### WORK TO DO
Find all the lines with "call" and gather them.

## begin

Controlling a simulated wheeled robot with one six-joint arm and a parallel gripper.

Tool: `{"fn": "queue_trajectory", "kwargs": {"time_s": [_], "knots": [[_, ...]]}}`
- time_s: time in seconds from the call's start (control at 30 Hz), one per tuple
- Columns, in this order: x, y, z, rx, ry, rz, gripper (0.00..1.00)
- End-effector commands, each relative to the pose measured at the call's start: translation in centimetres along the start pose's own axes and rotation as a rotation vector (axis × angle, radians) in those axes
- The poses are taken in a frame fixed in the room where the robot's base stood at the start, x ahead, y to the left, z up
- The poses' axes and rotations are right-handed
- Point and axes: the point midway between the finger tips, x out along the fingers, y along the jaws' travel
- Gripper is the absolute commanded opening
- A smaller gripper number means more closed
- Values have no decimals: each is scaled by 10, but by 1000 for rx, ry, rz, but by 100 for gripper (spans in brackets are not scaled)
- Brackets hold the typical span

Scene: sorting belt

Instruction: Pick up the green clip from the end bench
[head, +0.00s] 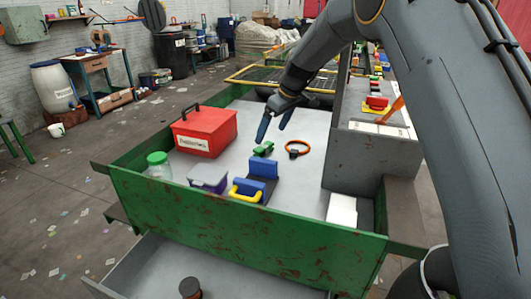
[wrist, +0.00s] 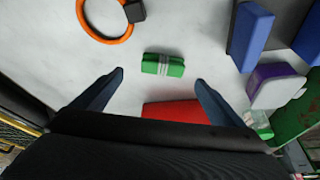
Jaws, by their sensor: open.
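The green clip (head: 263,149) lies on the pale top of the end bench (head: 307,181), near its middle. In the wrist view the green clip (wrist: 163,65) has a grey band around its middle and lies just beyond the fingertips, roughly centred between them. My gripper (head: 274,127) is above the bench beside the clip in the head view. In the wrist view my gripper (wrist: 160,77) has its two dark blue fingers spread apart with nothing between them. The clip is apart from both fingers.
An orange ring (head: 297,148) lies right of the clip. A red box (head: 204,131) is at left. A green rim (head: 240,228) edges the bench.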

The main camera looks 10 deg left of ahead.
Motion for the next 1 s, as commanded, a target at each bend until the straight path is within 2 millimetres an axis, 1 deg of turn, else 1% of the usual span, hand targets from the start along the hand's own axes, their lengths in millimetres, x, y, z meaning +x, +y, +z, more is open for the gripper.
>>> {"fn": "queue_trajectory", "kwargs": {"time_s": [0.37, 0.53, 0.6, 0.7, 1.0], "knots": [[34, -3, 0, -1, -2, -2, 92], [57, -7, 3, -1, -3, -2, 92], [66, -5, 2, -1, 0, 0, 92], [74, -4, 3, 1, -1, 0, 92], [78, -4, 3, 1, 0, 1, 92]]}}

## end

### ANSWER FOR THIS EXERCISE
- time_s: time in seconds from the call's start (control at 30 Hz), one per tuple
- End-effector commands, each relative to the pose measured at the call's start: translation in centimetres along the start pose's own axes and rotation as a rotation vector (axis × angle, radians) in those axes

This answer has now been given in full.